The Wells Fargo/Gallup Small Business Index, a measure of small-business owners’ perceptions of their operating environments, surged 24 points in November 2010, from -28 to -4. This represents a sharp improvement from the previous in July 2010 and suggests that small business owners, though still more pessimistic than optimistic overall, are the most positive they have been since hitting roughly zero in April 2009.
Future Expectations More Positive in November
The Future Expectations Dimension of the index led the overall improvement seen in November 2010, as it surged 17 points to +15. Small-business owners’ expectations for the next 12 months are now the most positive they have been since July 2008, when the Future Expectations Dimension score exceeded 20.
Specifically, Wells Fargo/Gallup data indicates small-business owners’ expectations for the next 12 months improved significantly in terms of revenues, cash flow, capital spending, and hiring. At the same time, the percentage of small-business owners expecting their financial situations to be somewhat or very poor over the next 12 months fell significantly, from 22% in July to 17% in November.
Present Situation Improved but Still Negative
Overall conditions as reflected by the Present Situation Dimension of the index remain negative, at -19 in November, compared with -26 in July. Still, Wells Fargo/Gallup data shows small business owners are currently more positive about their present operating situation as a result of a significant improvement in the percentage saying their revenues increased over the past 12 months, combined with improvements that are more modest in other aspects.
Small Business Index Foretells Future Activity
The Small Business Index tends to be a precursor of future economic activity, according to Wells Fargo and Gallup. It peaked at the end of 2006 and matched that peak in June 2007, just prior to the beginning of the recession late that year. The index consistently declined through 2008 and into mid-2009, which economists designated as the point when the recession was officially over.
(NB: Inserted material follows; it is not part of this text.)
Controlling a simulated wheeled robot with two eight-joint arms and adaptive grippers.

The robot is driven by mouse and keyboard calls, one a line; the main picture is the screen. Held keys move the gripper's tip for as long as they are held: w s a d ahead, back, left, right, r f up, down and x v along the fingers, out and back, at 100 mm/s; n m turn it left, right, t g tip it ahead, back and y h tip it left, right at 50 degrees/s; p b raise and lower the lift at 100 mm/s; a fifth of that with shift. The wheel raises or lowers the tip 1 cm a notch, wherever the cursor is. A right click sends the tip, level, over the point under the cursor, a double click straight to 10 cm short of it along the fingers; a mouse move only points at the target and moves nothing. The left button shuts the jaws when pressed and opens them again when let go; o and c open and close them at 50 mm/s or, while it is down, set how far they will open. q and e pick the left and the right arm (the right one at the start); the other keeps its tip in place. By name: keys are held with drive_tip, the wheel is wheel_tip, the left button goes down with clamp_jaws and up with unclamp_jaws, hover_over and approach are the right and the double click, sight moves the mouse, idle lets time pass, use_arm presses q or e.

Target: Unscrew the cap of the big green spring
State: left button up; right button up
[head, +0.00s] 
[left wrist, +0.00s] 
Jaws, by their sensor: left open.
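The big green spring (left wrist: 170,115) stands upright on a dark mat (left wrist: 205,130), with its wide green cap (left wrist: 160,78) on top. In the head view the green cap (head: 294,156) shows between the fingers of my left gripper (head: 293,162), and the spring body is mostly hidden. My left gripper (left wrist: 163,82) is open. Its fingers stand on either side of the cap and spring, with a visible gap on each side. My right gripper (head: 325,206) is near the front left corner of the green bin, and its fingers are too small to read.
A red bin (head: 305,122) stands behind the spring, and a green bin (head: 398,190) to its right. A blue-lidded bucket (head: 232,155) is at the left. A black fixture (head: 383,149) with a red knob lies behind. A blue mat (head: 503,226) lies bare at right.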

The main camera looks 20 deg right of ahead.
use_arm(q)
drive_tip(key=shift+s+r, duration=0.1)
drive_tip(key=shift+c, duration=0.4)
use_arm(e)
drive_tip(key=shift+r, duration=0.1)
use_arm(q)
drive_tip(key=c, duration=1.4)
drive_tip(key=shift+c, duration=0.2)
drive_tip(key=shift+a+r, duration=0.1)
It then improved modestly for the next three quarters as the economy recovered more slowly than anticipated, before establishing a new bottom in July 2010. In the latest reading, the index has recovered significantly, possibly marking another inflection point for the US economy.
Economy Leading Source of Consumer Anger
Despite economic optimism from small business owners, when given a list of current issues that make some people angry, 63% of US adults said they are angry about the economy, according to a recent BBC World News America/Harris Poll. This barely beat the 62% of respondents who said they are angry about the government in general and about unemployment.
Other things that majorities are very or somewhat angry about are taxes (58%), immigration (56%), education (51%) and big business (52%). Fewer people are angry about same sex and gay rights (33%), the environment and energy issues (47%) and foreign policy (48%).